--- Start MATERIAL PROVIDED ---

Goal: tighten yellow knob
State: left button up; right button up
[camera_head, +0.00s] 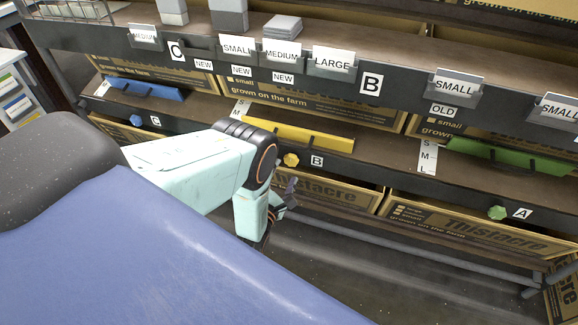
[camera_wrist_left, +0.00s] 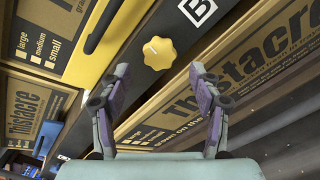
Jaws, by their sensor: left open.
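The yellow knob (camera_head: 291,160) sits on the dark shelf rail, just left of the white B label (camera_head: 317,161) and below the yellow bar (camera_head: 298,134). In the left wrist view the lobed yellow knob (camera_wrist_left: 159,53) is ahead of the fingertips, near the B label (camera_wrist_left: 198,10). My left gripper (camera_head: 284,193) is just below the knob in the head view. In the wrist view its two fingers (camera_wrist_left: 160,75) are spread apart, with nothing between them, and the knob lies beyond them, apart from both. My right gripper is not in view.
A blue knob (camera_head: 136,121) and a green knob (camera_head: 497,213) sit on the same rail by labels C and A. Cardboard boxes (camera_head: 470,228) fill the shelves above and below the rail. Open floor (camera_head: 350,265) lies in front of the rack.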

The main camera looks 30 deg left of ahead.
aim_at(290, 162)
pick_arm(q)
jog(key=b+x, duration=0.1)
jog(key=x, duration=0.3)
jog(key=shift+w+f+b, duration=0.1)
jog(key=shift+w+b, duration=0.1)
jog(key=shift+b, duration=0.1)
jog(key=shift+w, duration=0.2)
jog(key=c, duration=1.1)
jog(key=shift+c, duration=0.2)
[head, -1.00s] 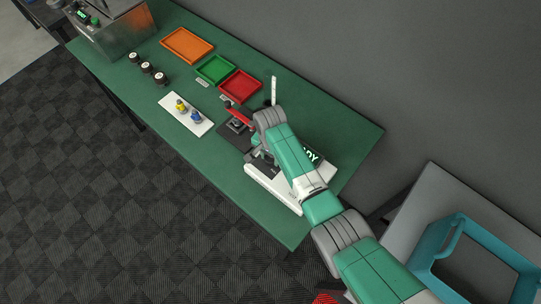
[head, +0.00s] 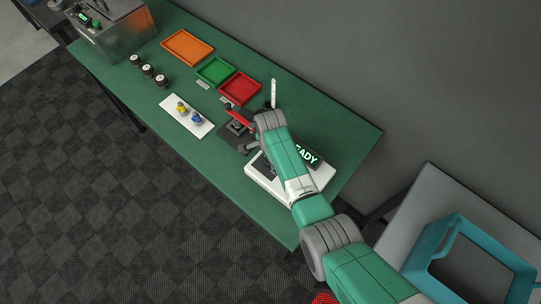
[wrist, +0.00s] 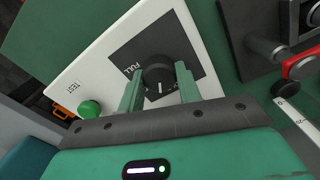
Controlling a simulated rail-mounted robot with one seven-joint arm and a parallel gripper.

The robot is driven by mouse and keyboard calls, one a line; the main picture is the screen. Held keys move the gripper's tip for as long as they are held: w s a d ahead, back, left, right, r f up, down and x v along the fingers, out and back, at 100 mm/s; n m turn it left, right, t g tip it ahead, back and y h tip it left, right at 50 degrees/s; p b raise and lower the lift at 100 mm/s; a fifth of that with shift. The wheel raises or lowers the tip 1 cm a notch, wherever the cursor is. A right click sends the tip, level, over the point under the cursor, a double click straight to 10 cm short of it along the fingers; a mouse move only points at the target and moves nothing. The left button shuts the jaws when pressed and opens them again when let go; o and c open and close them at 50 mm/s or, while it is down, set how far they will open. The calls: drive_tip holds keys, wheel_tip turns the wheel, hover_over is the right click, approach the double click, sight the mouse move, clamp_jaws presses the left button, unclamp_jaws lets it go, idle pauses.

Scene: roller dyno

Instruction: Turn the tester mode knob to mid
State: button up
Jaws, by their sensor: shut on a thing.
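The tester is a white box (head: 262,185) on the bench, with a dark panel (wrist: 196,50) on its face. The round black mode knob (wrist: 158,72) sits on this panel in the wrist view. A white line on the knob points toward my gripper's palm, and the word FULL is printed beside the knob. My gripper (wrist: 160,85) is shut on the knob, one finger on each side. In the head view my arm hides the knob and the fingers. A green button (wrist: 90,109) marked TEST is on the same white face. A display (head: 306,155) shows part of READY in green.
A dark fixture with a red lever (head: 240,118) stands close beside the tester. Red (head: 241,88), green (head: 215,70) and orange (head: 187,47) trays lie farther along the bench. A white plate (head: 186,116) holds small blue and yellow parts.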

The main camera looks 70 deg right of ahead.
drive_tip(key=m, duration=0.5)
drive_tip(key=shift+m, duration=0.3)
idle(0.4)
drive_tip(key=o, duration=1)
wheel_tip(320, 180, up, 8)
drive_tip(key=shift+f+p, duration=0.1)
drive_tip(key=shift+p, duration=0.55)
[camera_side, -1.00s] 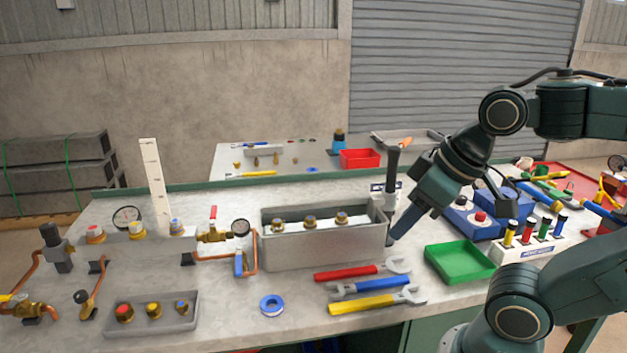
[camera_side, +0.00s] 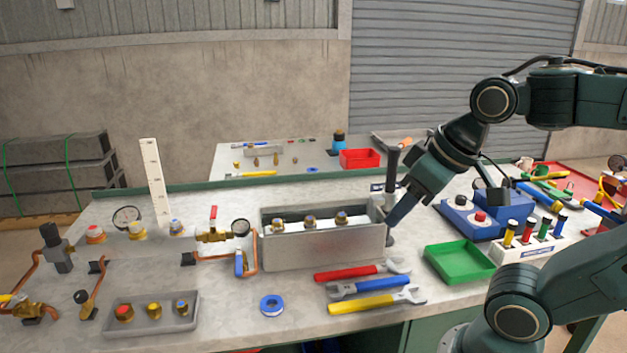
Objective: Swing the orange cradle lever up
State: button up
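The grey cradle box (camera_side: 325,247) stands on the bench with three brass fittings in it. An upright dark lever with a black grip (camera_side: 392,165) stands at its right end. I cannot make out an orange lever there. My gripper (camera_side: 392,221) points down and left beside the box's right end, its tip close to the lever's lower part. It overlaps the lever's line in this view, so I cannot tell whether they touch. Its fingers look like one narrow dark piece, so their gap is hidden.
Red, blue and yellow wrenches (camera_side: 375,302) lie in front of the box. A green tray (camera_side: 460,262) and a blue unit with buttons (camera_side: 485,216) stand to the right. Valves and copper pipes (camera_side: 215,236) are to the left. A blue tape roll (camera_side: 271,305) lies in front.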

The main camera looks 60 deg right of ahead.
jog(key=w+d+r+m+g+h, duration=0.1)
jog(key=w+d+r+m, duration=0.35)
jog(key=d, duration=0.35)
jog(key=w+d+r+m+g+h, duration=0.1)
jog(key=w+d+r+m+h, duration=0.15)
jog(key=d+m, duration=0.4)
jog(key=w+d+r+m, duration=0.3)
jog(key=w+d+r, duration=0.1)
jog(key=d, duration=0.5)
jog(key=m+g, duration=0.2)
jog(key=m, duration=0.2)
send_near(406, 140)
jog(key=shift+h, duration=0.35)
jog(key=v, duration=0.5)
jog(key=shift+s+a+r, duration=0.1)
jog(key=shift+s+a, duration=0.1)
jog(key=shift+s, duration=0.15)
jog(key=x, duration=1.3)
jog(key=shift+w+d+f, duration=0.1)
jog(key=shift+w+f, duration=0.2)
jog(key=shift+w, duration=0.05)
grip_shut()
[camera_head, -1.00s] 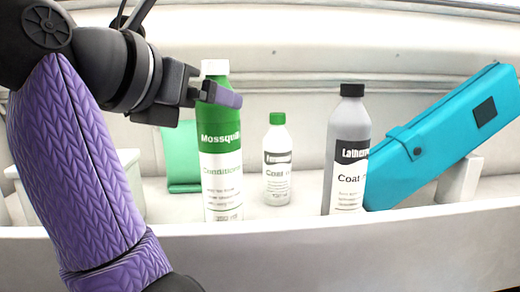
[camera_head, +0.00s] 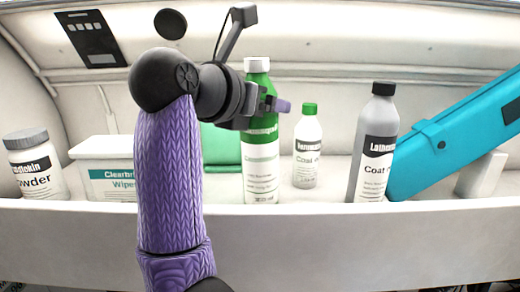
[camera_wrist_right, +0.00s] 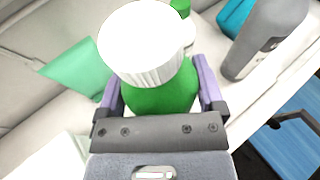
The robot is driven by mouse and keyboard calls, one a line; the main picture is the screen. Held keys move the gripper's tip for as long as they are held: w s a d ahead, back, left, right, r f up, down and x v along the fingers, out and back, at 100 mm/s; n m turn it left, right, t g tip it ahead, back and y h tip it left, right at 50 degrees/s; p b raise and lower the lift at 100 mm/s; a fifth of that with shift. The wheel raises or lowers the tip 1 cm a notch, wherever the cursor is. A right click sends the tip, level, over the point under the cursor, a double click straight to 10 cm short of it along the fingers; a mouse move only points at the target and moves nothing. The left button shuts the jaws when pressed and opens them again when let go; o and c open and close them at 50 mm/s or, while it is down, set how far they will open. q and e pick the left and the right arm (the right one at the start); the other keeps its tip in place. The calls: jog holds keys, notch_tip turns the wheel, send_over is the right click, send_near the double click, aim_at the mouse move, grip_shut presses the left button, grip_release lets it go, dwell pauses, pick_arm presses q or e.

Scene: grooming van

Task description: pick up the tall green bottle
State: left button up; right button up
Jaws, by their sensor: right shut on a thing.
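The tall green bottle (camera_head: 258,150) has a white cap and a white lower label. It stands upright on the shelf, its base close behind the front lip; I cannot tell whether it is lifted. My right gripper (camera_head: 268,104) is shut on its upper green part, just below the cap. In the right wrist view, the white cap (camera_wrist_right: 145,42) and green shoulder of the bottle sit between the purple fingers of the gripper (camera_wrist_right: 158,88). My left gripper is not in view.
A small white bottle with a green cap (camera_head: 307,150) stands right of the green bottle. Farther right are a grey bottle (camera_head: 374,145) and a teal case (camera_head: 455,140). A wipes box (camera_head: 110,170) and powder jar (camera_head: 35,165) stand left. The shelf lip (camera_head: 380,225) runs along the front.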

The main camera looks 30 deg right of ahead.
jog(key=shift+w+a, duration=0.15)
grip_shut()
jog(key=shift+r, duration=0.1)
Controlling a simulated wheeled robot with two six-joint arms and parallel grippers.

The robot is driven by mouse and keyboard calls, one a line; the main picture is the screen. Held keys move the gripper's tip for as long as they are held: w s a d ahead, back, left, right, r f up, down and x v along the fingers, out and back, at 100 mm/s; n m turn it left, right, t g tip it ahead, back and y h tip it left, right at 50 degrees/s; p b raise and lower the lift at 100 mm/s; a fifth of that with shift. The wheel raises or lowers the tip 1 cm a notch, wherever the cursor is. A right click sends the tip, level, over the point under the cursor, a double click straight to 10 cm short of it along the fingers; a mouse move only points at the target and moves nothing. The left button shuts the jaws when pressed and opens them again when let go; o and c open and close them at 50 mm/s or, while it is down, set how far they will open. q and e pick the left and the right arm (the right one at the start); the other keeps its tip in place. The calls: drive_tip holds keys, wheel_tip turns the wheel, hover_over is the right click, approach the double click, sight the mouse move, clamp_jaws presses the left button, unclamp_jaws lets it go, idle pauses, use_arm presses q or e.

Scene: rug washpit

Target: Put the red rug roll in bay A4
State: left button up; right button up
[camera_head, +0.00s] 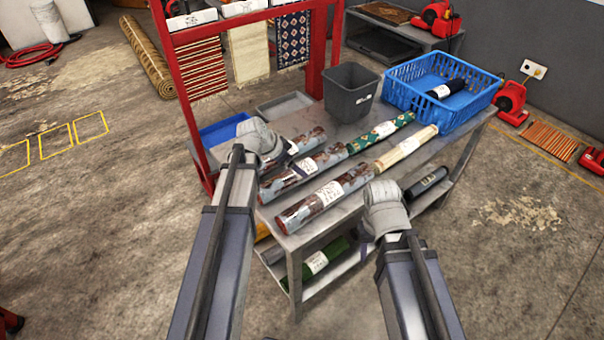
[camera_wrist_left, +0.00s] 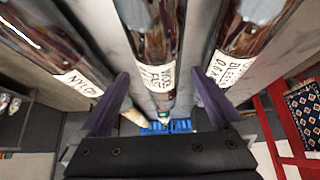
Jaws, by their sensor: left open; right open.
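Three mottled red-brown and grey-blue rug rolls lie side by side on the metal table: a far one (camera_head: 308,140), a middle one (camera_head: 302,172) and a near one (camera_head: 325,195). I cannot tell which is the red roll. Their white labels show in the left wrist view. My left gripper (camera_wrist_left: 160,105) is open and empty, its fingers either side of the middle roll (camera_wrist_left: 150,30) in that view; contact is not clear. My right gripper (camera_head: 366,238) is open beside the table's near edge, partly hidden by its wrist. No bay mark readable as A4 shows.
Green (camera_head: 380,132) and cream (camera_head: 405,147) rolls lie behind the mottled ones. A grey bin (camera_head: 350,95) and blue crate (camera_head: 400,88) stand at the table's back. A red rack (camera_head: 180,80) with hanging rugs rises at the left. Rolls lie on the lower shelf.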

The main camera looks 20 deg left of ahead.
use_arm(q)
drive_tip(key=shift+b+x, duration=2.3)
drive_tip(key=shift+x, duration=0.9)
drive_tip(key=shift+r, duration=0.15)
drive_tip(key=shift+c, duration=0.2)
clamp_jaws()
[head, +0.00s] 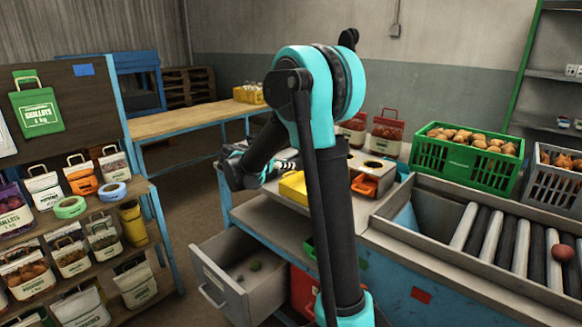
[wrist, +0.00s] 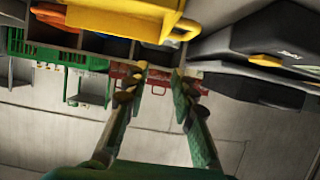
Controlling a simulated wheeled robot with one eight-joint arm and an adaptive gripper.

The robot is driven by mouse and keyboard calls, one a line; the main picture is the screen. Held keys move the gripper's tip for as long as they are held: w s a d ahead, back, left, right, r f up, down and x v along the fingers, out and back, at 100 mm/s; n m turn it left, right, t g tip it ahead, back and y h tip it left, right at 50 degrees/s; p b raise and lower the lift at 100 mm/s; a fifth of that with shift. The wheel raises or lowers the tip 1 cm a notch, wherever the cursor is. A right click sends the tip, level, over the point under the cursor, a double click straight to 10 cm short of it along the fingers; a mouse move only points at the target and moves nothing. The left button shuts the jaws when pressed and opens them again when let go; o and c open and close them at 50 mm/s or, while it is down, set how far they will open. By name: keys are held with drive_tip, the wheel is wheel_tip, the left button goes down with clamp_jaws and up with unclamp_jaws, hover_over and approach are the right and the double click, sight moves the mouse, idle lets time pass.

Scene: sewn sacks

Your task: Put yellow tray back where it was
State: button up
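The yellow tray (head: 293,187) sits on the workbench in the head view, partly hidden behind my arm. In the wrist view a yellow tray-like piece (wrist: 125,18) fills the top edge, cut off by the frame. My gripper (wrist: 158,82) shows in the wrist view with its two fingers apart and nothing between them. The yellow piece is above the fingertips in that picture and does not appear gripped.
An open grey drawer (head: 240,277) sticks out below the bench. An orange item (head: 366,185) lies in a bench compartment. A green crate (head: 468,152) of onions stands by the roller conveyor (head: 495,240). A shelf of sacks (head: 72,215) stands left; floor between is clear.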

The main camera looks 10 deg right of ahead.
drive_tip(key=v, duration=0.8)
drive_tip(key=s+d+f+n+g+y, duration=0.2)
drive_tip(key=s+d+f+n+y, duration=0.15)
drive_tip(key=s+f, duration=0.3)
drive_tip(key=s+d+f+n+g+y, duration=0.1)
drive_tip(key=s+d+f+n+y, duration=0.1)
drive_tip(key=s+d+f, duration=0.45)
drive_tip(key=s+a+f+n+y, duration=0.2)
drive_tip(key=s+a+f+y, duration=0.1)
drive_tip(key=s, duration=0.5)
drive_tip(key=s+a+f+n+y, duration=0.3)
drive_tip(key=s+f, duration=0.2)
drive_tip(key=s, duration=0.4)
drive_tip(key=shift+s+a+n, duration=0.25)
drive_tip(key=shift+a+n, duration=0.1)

--- End MATERIAL PROVIDED ---

Repeat only the lines from the one with "Jaws, by their sensor: left open." down to the one with "Controlling a simulated rail-mounted", word for word and both included, and leave the pictures out.

• **TASK ANSWER**:
Jaws, by their sensor: left open.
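The yellow knob (camera_head: 291,160) sits on the dark shelf rail, just left of the white B label (camera_head: 317,161) and below the yellow bar (camera_head: 298,134). In the left wrist view the lobed yellow knob (camera_wrist_left: 159,53) is ahead of the fingertips, near the B label (camera_wrist_left: 198,10). My left gripper (camera_head: 284,193) is just below the knob in the head view. In the wrist view its two fingers (camera_wrist_left: 160,75) are spread apart, with nothing between them, and the knob lies beyond them, apart from both. My right gripper is not in view.
A blue knob (camera_head: 136,121) and a green knob (camera_head: 497,213) sit on the same rail by labels C and A. Cardboard boxes (camera_head: 470,228) fill the shelves above and below the rail. Open floor (camera_head: 350,265) lies in front of the rack.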

The main camera looks 30 deg left of ahead.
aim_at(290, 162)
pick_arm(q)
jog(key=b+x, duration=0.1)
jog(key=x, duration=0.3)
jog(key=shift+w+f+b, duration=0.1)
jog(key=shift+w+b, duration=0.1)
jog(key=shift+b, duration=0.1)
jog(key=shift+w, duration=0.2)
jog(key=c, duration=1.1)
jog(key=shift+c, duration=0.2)
[head, -1.00s] 
[head, +0.00s] 
[wrist, +0.00s] 
Controlling a simulated rail-mounted robot with one seven-joint arm and a parallel gripper.

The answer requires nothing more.